PROBLEM:
Leaving out every picture, copy the lines of the data exactly, from the first through the line containing "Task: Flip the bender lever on".

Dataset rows

▶

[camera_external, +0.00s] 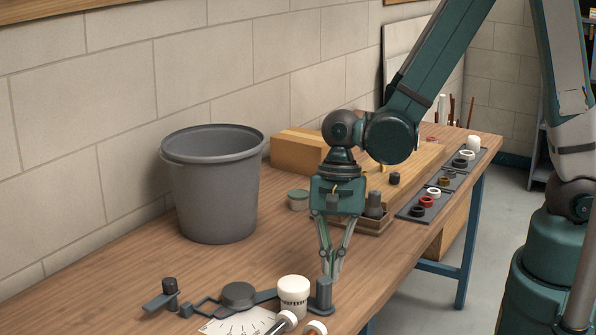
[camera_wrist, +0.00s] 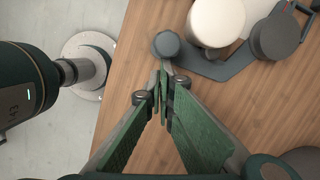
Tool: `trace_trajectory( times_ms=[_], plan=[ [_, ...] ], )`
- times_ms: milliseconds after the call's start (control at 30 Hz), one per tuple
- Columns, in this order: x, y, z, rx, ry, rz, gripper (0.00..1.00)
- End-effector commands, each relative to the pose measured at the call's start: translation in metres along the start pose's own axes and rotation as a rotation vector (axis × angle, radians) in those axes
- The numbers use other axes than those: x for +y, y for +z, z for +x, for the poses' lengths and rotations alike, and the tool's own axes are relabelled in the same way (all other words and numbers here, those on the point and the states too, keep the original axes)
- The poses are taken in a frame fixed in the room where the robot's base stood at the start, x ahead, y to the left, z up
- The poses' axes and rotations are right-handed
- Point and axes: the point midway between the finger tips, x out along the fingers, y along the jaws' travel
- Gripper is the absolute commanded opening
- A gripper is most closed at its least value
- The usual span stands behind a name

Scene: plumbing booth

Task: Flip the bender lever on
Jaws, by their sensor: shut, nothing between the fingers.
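The bender is a dark grey tool lying at the near end of the wooden table, with a round disc (camera_external: 238,295) in its middle. A flat bar runs from the disc to an upright grey post (camera_external: 324,296) at the right end. Another short post (camera_external: 169,288) stands on a flat arm at the left end. I cannot tell which part is the lever. My gripper (camera_external: 332,277) points down, shut and empty, right by the right-hand post. In the wrist view my fingertips (camera_wrist: 163,72) are just below the post's round top (camera_wrist: 167,45); contact is unclear.
A white container (camera_external: 293,297) stands against the bar, between disc and right post. A white scale sheet (camera_external: 242,322) and white pipe pieces (camera_external: 284,322) lie in front. A grey bucket (camera_external: 212,185) stands behind. Trays of rings (camera_external: 437,195) lie farther right. The table's edge is close.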

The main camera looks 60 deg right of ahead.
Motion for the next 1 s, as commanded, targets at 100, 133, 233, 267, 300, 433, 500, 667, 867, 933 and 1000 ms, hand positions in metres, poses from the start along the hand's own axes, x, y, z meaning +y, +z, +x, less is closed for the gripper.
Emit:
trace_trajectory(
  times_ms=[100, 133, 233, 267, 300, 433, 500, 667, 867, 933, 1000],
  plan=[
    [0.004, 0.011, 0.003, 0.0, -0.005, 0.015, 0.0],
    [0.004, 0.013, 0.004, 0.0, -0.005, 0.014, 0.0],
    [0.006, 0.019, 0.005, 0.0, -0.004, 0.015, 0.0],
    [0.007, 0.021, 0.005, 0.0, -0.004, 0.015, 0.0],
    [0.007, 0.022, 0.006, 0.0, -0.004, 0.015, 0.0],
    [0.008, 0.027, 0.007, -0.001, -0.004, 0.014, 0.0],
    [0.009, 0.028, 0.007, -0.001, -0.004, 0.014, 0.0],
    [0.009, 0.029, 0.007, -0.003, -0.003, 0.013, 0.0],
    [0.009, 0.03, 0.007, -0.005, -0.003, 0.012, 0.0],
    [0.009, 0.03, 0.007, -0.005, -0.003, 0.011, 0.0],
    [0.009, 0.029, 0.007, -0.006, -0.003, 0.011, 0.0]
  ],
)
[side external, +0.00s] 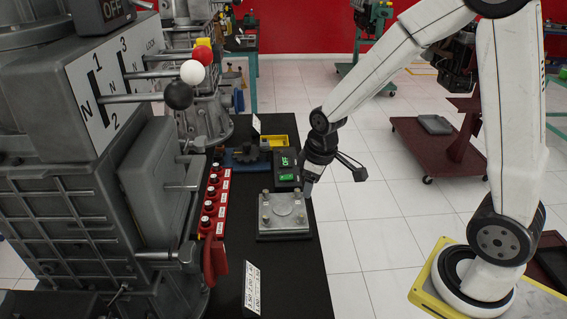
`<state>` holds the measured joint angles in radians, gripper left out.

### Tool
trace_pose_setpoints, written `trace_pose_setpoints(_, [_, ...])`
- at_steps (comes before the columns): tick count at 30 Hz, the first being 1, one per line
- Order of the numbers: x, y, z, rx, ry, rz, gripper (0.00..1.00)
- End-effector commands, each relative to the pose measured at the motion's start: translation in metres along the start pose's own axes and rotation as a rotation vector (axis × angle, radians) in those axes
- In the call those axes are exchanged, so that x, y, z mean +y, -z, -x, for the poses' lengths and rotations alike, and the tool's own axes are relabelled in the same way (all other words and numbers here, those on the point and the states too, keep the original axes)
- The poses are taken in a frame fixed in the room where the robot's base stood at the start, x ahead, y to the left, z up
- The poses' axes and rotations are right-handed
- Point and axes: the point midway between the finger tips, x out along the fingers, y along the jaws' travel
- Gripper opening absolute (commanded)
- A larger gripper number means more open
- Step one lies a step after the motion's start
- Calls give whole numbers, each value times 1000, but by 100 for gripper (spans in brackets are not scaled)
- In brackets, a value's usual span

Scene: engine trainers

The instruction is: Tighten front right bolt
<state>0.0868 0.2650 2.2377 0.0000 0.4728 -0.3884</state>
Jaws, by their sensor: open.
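A grey metal plate (285,232) with a round raised centre lies on the black bench top. Small upright bolts stand near its corners. The bolt at the near right corner (301,217) is small in view, and I cannot tell how far it is screwed in. My gripper (308,188) points down just above and behind the plate's far right corner. It is open, with nothing visible between its fingers. It is apart from the near right bolt, and its tip partly overlaps the view of the far right corner.
A dark box with green displays (286,168) stands close behind the plate, beside my gripper. A red strip with several black knobs (212,205) runs along the left. A large grey gearbox machine (75,190) with ball-topped levers fills the left.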

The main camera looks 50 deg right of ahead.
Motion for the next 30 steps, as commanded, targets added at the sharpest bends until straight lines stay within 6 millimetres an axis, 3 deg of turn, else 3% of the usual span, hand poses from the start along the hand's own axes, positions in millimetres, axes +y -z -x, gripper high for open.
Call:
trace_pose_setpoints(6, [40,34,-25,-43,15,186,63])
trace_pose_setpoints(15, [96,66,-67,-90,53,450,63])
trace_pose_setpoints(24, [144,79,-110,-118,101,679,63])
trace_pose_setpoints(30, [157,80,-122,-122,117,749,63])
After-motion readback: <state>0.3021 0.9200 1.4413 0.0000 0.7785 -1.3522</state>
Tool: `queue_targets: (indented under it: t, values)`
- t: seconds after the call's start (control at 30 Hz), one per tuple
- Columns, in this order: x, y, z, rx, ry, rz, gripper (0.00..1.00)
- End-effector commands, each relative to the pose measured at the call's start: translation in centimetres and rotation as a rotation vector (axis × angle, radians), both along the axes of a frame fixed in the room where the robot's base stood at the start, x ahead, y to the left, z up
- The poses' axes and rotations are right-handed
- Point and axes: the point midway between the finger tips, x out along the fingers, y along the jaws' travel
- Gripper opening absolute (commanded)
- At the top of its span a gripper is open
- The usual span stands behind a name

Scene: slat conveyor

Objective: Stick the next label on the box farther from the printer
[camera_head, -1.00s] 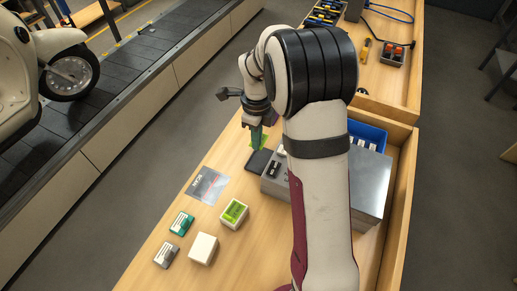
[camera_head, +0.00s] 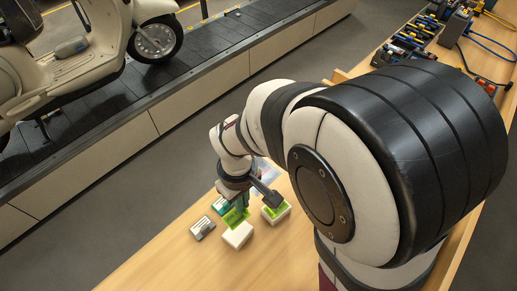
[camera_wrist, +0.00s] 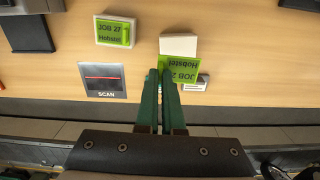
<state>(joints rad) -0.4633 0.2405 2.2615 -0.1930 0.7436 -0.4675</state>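A plain white box (camera_head: 238,236) stands on the bench in the camera_head view and also shows in the camera_wrist view (camera_wrist: 178,44). A second white box (camera_head: 276,213) to its right has a green label on top, reading "JOB 27 Hobstel" in the wrist view (camera_wrist: 113,31). My gripper (camera_wrist: 160,74) is shut on a loose green label (camera_wrist: 180,69), also printed "JOB 27 Hobstel", upside down in the wrist view. The label overlaps the near edge of the plain box; I cannot tell whether it touches. The printer is hidden behind my arm in the camera_head view.
A SCAN card (camera_wrist: 104,80) lies beside the boxes. A conveyor (camera_head: 110,115) with a cream scooter (camera_head: 110,40) runs behind the bench. The bench front is clear.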

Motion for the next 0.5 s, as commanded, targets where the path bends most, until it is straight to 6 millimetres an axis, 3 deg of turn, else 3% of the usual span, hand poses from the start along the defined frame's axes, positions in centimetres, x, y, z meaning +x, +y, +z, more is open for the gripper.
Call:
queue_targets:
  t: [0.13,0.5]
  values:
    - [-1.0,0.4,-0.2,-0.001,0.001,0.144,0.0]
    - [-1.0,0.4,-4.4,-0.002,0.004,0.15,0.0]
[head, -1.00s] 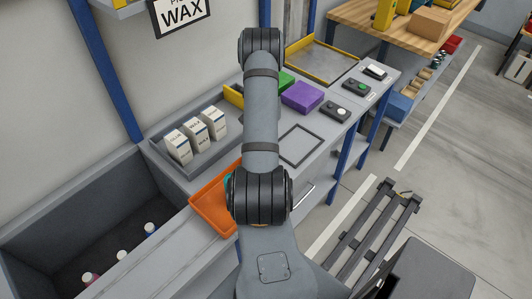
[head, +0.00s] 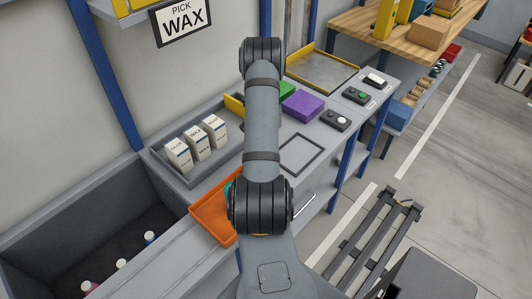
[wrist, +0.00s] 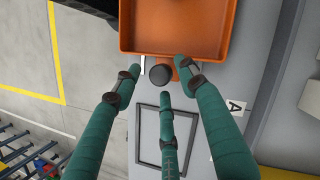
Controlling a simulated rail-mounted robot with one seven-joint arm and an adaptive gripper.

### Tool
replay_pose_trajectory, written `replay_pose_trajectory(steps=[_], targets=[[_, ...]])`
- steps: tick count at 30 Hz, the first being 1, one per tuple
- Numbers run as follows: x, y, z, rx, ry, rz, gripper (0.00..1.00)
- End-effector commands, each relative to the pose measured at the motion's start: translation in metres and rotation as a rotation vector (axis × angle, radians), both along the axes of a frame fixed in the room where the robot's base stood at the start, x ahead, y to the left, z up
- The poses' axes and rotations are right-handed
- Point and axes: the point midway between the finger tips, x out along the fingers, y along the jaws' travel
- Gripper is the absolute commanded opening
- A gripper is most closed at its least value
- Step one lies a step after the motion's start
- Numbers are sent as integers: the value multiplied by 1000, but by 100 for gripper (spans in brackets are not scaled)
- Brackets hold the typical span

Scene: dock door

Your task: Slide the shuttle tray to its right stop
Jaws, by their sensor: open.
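The orange tray (head: 211,212), which I take for the shuttle tray, lies on the grey bench left of my arm in the head view, partly hidden by it. The wrist view shows its open inside (wrist: 180,28) and an orange tab bearing a round black knob (wrist: 160,74). My gripper (wrist: 160,78) has three teal fingers spread open. Their tips stand around the knob in the picture, with visible gaps; I cannot tell their height against it. In the head view my arm hides nearly all of the gripper, apart from a bit of teal.
A dark square outline (head: 301,152) marks the bench right of my arm. Beyond it are a purple block (head: 303,105) and button boxes (head: 335,121). White cartons (head: 196,143) stand in a grey bin behind the tray. A deep grey bin (head: 60,250) with bottles is at left.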

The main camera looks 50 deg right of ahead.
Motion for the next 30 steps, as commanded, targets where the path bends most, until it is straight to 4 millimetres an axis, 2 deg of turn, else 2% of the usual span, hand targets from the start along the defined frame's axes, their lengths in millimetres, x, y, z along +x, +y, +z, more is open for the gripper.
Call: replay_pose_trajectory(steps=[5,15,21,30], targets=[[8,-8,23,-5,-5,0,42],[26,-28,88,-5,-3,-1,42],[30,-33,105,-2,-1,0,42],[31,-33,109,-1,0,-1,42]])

◀

TASK RESPONSE:
[camera_external, +0.00s] 
[camera_wrist, +0.00s] 
Tool: `trace_trajectory( times_ms=[_], plan=[ [_, ...] ], )`
- times_ms: milliseconds after the call's start (control at 30 Hz), one per tuple
- Columns, in this order: x, y, z, rx, ry, rz, gripper (0.00..1.00)
- End-effector commands, each relative to the pose measured at the call's start: translation in metres along the start pose's own axes and rotation as a rotation vector (axis × angle, radians) in those axes
- The numbers use other axes than those: x for +y, y for +z, z for +x, for the poses' lengths and rotations alike, and the tool's own axes are relabelled in the same way (all other words and numbers here, those on the point and the states too, keep the original axes)
- The poses are taken in a frame fixed in the room where the robot's base stood at the start, x ahead, y to the left, z up
- The poses' axes and rotations are right-handed
- Point and axes: the point midway between the finger tips, x out along the fingers, y along the jaws' travel
- Gripper is the absolute commanded opening
- A gripper is most closed at its least value
- The usual span stands behind a name

Scene: plumbing booth

Task: Flip the bender lever on

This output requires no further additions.